Quando si parla di fast fashion ci si riferisce alle aziende di abbigliamento che producono capi a basso prezzo e di tendenza. A partire dagli anni ‘90, la fast fashion ha conosciuto un enorme successo, tuttavia col tempo sono aumentate sempre di più le critiche, poiché il suo modello di business contraddice i principi dell'economia circolare e sostenibile indicati dall'Agenda 2030.  

 

La fast fashion va contro l'obiettivo 8, lavoro dignitoso e crescita economica; il numero 12, consumo e pruzione responsabili; il 13, agire per il clima; il 14 e il 15, la vita sull'acqua e sulla terra. 

I pilastri fondamentali di questo nuovo modo di fare moda sono due: la “rapidità”, cioè produrre in poco tempo un gran numero di capi che ogni settimana arrivano nei negozi e il “prezzo basso”, attraverso l’ottimizzazione di ogni segmento produttivo.  

La ricerca di costi bassi realizzata spostando la produzione verso paesi in cui i diritti dei lavoratori, la sicurezza sul lavoro e i vincoli ambientali sono inesistenti o aggirabili e la sovrapproduzione e il sovraconsumo (un consumo usa e getta, perché i capi hanno un ciclo di vita breve per la scarsa qualità dei materiali) sono solo alcune delle innumerevoli conseguenze negative della fast fashion 

Il punto più problematico è, però, il suo impatto ambientale, dal momento che è tra i settori più inquinanti: esiste una grande quantità di capi invenduti che vengono eliminati semplicemente bruciandoli, d’altro canto il sovraconsumo ha portato al raddoppio dei rifiuti tessili.

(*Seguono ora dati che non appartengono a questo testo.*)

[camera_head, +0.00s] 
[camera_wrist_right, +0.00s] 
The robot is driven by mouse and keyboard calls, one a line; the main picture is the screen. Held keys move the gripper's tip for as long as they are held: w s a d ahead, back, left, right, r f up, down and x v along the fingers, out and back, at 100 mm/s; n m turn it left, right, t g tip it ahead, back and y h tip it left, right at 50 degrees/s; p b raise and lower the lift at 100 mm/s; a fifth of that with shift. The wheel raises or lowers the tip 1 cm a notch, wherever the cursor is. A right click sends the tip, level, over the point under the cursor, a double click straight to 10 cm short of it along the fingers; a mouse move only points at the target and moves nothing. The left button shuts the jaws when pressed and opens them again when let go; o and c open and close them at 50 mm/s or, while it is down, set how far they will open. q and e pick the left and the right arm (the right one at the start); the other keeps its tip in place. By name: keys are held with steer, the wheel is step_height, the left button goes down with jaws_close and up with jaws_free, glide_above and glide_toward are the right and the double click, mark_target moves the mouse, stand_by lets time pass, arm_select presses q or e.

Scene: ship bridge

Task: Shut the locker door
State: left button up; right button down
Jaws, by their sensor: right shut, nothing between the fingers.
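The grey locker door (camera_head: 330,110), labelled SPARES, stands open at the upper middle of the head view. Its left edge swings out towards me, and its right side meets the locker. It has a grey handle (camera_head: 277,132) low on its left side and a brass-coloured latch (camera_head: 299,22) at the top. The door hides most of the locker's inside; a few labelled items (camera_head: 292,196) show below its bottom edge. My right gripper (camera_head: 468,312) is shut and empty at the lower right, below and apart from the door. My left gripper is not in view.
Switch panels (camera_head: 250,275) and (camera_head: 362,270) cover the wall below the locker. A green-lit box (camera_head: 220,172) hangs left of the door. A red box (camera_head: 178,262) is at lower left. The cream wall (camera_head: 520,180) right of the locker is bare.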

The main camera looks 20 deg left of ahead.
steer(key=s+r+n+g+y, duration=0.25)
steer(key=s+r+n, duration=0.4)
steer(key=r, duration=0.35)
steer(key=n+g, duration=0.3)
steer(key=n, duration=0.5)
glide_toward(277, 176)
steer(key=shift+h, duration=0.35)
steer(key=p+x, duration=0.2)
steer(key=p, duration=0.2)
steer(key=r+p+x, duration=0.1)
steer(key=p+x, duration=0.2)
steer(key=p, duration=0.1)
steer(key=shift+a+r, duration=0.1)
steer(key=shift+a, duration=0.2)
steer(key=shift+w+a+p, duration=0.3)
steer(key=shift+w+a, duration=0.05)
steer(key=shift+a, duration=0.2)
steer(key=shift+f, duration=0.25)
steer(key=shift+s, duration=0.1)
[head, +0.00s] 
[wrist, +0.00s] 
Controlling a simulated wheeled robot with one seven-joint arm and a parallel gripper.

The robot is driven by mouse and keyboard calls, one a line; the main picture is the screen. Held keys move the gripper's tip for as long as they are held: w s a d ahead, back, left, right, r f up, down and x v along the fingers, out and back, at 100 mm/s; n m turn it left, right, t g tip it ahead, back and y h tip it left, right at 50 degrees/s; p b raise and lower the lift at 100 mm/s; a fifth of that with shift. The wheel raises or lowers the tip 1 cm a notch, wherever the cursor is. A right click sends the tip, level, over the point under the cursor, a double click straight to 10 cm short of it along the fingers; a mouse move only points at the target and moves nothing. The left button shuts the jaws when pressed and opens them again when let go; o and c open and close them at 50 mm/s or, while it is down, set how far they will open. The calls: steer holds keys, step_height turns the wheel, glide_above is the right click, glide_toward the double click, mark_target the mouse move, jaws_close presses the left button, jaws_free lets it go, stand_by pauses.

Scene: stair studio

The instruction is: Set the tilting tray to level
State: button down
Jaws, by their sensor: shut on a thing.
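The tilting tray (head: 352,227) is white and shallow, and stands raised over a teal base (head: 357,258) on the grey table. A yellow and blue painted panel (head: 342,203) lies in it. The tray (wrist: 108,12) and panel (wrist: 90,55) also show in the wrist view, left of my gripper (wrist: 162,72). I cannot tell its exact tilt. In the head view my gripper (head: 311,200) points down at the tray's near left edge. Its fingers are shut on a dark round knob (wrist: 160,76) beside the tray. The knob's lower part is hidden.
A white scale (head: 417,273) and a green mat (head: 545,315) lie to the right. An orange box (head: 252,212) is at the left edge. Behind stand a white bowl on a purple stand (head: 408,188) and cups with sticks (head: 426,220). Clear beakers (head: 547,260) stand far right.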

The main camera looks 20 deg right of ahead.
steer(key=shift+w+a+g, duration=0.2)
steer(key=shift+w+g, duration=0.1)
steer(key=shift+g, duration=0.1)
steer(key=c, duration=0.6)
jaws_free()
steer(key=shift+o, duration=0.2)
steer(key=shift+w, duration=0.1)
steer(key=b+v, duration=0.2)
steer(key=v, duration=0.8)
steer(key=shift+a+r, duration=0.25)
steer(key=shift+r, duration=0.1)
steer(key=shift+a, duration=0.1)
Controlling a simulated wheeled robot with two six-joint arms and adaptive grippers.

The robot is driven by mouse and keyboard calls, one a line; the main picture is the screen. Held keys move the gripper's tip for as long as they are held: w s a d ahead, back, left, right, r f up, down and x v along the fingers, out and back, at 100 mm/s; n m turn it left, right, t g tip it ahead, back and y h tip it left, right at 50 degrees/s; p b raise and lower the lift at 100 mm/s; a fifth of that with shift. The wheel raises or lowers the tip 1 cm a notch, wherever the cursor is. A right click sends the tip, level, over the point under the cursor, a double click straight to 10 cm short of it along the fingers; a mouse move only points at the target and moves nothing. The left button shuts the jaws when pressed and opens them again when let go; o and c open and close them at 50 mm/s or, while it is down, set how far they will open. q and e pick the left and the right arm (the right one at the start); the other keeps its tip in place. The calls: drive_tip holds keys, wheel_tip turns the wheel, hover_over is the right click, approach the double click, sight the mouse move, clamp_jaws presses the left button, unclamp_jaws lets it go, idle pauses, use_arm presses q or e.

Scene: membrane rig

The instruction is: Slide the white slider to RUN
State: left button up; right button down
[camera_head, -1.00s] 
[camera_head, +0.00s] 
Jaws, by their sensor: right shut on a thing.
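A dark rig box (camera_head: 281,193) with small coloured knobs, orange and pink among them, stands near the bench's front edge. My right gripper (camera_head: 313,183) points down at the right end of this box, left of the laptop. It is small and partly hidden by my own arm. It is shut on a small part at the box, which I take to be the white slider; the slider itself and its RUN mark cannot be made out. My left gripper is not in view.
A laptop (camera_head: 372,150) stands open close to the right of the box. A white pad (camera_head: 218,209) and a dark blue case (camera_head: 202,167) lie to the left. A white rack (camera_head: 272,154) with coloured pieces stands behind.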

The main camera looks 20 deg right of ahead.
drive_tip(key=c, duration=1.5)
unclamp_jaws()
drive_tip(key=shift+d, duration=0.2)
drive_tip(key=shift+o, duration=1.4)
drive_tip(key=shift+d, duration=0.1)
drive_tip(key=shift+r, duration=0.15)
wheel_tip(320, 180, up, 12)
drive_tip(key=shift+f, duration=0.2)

Inoltre la fast fashion è responsabile del 20% dell'inquinamento idrico che deriva dalla tintura e dal trattamento dei tessuti e del 35% delle microplastiche che finiscono nei mari e negli oceani.

Per cambiare le cose bisognerebbe perciò passare a un’economia definita dalle 3R: “ridurre”, “riutilizzare”, “riciclare”. 

Negli ultimi anni sono sempre di più i siti che puntano sul “Riutilizzare”: uno su tutti è Vinted. 

Si tratta di una piattaforma lituana per comprare e vendere oggetti di seconda mano, creata nel 2008 da Milda Mitkute e Justas Janauskas. Tutto nasce dall’idea di aiutare Milda, attraverso un sito, a regalare agli amici i vestiti che non metteva più. 

 Aprendo l’app l’utente/venditore trova una schermata su cui può caricare il prodotto, aggiungere delle foto, inserire titolo e descrizione e aggiungere altri dettagli ed è poi possibile indicare il prezzo. 

Il successo di Vinted si basa sulla semplicità dell'utilizzo dell'app, sia per i venditori che per gli acquirenti. È possibile rinnovare il proprio guardaroba, ridurre lo spreco di rifiuti e risparmiare, tutto ciò comodamente da casa.

In conclusione, Vinted offre un modo ecologico e sostenibile per combattere gli effetti negativi della fast fashion e per contribuire a ridurre l'impatto ambientale dovuto alla moda.